• **Work to do**: Nothing but the lines from the one containing "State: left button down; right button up" down to the one containing "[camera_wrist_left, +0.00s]", both included, should be echoed, and each exactly as it stands.

• **The data**:
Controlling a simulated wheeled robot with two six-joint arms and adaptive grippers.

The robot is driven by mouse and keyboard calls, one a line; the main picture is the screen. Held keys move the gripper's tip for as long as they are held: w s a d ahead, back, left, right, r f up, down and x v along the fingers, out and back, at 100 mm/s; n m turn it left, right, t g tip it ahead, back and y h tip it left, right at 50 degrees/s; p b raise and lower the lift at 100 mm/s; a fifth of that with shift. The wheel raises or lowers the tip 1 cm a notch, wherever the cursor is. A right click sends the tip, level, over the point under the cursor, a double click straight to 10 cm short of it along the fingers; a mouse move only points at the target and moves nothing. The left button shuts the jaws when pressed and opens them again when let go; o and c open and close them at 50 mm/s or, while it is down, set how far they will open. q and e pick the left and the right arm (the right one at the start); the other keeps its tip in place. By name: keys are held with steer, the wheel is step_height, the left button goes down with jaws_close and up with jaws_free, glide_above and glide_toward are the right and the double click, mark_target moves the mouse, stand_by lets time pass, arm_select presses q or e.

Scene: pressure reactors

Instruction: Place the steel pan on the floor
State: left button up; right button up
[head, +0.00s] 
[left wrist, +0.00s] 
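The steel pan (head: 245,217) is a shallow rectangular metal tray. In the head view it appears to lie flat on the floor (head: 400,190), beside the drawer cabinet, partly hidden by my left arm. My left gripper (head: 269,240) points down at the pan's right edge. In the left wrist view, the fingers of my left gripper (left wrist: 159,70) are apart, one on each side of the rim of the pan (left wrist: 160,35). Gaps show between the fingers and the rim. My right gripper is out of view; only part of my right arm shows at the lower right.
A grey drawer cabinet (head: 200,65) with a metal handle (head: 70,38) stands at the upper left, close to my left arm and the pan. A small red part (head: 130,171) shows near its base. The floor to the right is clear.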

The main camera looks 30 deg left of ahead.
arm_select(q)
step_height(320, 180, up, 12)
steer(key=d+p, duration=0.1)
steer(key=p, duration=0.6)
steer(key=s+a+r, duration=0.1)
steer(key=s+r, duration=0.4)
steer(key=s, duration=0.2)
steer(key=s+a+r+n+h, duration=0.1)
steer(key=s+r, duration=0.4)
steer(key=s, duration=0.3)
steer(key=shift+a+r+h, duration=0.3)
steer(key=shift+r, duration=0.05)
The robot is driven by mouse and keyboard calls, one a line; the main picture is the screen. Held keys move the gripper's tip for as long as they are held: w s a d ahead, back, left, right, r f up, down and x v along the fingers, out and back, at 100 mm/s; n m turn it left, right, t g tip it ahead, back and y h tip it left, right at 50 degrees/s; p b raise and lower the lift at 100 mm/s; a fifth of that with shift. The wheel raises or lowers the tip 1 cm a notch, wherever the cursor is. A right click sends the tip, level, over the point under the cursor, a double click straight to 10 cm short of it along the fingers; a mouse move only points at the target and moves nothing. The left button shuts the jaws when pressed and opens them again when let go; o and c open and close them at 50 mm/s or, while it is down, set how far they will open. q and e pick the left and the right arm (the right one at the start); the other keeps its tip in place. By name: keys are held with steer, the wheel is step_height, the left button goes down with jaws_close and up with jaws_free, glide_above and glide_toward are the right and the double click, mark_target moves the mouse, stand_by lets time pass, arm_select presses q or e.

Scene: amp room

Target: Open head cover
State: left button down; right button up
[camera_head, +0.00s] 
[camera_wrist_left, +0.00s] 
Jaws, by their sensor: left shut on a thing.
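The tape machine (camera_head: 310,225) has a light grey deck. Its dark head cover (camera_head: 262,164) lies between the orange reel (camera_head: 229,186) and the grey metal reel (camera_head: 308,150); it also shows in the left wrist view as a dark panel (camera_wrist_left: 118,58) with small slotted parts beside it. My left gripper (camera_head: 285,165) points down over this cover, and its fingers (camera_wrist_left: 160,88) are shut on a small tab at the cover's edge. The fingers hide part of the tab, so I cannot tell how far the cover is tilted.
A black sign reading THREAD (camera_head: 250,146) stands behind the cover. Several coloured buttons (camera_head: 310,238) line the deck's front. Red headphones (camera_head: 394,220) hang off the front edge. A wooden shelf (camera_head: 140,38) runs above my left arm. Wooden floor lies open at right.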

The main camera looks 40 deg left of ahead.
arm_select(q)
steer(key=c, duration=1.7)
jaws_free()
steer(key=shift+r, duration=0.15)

• **Complete output**:
State: left button down; right button up
[camera_head, +0.00s] 
[camera_wrist_left, +0.00s] 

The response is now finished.